Par contre, si la clause prévoit simplement un agrément ou une autorisation préalable du bailleur, le juge peut intervenir afin de vérifier si le refus du bailleur est fondé et, le cas échéant, autoriser le preneur à céder son bail commercial.

S’il est passé outre cette autorisation, l’acte de cession sera inopposable.
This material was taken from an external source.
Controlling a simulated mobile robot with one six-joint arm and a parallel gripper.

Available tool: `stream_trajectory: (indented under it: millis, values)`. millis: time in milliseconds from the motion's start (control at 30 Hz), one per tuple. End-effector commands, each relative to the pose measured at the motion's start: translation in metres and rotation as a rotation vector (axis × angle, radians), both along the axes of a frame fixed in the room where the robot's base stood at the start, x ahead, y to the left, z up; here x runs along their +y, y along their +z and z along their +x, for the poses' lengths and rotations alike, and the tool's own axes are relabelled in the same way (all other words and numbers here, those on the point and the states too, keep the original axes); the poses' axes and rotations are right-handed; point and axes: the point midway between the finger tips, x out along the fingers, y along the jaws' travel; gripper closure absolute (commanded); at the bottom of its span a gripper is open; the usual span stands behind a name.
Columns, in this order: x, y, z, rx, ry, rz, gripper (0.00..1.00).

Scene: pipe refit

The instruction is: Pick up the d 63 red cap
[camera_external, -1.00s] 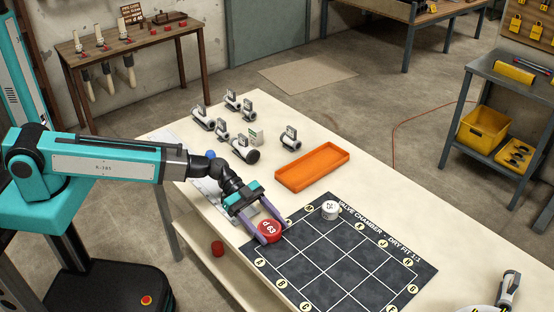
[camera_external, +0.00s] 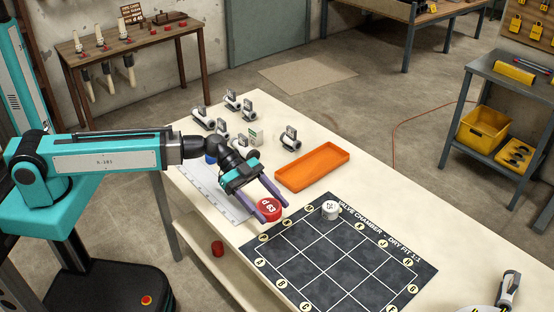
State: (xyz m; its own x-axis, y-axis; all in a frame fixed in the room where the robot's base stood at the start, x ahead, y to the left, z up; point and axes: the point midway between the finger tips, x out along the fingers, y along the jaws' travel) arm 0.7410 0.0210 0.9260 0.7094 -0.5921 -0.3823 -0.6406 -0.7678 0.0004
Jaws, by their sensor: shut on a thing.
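The d 63 red cap (camera_external: 268,209) is a round red cap with white lettering on its face. My gripper (camera_external: 271,208) is shut on it, with a purple finger on each side. The cap looks held above the table, near the upper left corner of the dark mat (camera_external: 335,258). The exact height of the cap over the table cannot be told. The mat bears a white grid, round yellow letter marks along its edges and the words "VALVE CHAMBER - DRY FIT 1:1".
An orange tray (camera_external: 312,170) lies behind the mat. A white cap (camera_external: 330,210) stands on the mat's upper edge. Several grey pipe fittings (camera_external: 248,107) stand at the table's far left. Another red cap (camera_external: 217,248) sits on the lower shelf. The mat's grid is clear.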

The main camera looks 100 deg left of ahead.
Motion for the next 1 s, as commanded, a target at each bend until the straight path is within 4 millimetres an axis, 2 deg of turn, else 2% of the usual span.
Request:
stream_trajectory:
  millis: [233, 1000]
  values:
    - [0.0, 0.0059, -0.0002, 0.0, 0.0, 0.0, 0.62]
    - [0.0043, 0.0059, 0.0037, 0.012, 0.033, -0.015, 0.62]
Concrètement, cela signifie que le bailleur pourra ainsi valablement considérer le cessionnaire comme occupant ses locaux sans droit ni titre, et ainsi demander son expulsion au juge des référés.

En outre, une clause de garantie solidaire peut être stipulée obligeant le cédant d’un bail commercial à garantir au bailleur le règlement du loyer ou des charges en cas de défaillance du cessionnaire pendant une durée maximale à compter de la cession du fonds de commerce.

Erreur n°11 : prévoit une clause de cession trop restrictive pour le locataire qui doit nécessairement obtenir l’agrément du bailleur pour la cession de son fonds de commerce ou qui ne peut aucunement céder, de manière isolée, son bail commercial.

  •  Clause concernant le dépôt de garantie

Le montant de ce dépôt de garantie peut être librement fixé par les parties, en l'absence de dispositions légales. Toutefois si ce montant est supérieur au prix de plus de deux termes de loyer, l'article L 145-40 du Code de commerce, qui est d'ordre public, énonce qu'il porte intérêt au profit du locataire au taux pratiqué par la Banque de France pour les avances sur titres.

Erreur n°12 : prévoir un montant du dépôt de garantie excédant ces deux termes.


La conclusion d’un bail commercial exige une vigilance accrue. Les erreurs commises en amont peuvent compromettre l’exploitation du fonds, générer des charges imprévues ou conduire à des litiges coûteux.

Face à un cadre juridique dense et en constante évolution, l’accompagnement d’un avocat spécialisé en baux commerciaux constitue une véritable garantie de sécurité. Il identifie les risques invisibles, rédige un bail équilibré et conforme aux textes, anticipe les points de friction et protège vos intérêts économiques.